MM Anna Vetticad sets out the NWMI critique of the recent judgement on the Tarun Tejpal verdict. Jayna Kothari, Vakasha Sachdev and Jhuma Sen discuss the implications in a session moderated by Laxmi Murthy.
The judgement acquitting journalist Tarun Tejpal, handed down by a trial court in on 21 May 2021, has far reaching implications for justice in cases of sexual assault in India. State vs Tarunjit Tejpal is one of the first prominent cases to be tried and prosecuted under the Criminal Law Amendment Act, 2013, an outcome of decades of struggle by the country’s women’s rights movement for an expansion of the legal definitions of the acts that constitute rape and the contexts in which consent is given. In 2013, Tejpal, the Editor-in-Chief of Tehelka magazine, was charged with rape, unlawful confinement and sexual harassment of a young woman journalist, who was his junior colleague.

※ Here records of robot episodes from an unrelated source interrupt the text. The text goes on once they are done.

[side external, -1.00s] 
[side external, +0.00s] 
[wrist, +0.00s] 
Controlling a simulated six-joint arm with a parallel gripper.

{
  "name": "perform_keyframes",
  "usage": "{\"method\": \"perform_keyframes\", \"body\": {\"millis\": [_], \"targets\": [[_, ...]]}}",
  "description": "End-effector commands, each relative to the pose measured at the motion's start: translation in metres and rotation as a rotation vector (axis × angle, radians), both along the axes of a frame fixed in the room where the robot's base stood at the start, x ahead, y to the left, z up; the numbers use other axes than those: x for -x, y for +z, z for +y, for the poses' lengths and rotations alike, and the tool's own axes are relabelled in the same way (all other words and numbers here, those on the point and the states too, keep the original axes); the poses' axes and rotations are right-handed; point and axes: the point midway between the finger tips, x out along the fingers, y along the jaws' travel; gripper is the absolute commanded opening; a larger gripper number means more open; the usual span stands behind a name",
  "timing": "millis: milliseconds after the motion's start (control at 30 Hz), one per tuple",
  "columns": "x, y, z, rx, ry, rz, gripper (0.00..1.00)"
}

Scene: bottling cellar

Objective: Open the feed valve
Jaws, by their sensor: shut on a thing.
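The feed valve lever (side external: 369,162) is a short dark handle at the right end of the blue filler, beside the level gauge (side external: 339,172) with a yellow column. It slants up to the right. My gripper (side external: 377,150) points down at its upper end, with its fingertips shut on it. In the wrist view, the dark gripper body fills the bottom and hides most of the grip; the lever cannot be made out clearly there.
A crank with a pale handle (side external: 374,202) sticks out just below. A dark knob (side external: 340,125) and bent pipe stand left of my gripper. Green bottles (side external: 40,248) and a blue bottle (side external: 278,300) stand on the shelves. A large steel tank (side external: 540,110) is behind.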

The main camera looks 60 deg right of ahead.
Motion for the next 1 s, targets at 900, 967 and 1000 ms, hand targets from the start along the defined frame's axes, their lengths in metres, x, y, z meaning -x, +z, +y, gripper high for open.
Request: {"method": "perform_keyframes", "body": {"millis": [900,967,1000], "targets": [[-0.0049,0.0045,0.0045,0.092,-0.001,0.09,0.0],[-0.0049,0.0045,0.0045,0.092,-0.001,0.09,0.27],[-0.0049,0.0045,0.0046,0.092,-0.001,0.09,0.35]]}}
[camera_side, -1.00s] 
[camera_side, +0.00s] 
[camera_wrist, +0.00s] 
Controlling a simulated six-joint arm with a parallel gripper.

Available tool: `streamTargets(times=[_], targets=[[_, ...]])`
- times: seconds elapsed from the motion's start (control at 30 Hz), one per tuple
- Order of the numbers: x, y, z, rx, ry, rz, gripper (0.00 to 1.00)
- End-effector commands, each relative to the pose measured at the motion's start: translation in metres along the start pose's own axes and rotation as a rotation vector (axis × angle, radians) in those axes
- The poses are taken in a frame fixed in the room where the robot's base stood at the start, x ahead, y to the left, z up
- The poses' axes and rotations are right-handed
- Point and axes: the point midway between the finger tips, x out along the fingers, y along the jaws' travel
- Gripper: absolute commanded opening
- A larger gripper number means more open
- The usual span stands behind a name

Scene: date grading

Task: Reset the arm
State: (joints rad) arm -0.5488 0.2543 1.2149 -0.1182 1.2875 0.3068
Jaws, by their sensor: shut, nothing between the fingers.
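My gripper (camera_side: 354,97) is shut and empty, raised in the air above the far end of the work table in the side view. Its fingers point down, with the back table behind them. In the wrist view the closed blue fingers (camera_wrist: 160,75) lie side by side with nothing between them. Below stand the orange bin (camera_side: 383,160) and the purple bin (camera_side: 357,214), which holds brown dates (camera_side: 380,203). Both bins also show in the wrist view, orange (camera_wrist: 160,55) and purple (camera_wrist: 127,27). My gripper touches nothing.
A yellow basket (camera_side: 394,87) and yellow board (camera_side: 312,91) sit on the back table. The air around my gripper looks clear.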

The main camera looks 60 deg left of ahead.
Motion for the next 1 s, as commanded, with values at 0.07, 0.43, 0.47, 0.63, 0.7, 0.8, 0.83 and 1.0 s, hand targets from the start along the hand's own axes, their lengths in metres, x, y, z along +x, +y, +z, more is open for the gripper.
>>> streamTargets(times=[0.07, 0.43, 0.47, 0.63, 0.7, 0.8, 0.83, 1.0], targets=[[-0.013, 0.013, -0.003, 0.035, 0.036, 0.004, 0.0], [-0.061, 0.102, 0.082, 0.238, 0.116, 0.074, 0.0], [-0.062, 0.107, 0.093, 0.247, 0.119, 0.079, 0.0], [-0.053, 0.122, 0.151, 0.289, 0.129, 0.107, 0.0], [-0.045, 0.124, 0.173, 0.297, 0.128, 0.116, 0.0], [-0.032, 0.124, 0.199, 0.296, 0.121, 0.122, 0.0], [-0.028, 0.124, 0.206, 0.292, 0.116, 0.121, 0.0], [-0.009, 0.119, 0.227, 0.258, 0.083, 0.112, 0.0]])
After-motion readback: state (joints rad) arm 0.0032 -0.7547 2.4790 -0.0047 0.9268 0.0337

Unfortunately, in the course of the trial and in the judgement, the provision that persons “in a position of trust or authority” must be held to stricter standards while determining consent was turned on its head, with constant attempts to discredit the survivor as if she were the one on trial. Furthermore, her right to privacy was violated by what amounts to a “digital strip search” even as the harrowing trial prolonged the trauma for more than seven years.
The session will include highlights of a detailed critique of the judgement by the Network of Women in Media, India. The discussion will examine issues of consent, trial processes, data privacy, and also the enduring, ubiquitous gender-based rights violations in Indian newsrooms which have not yet evolved adequate institutional redress.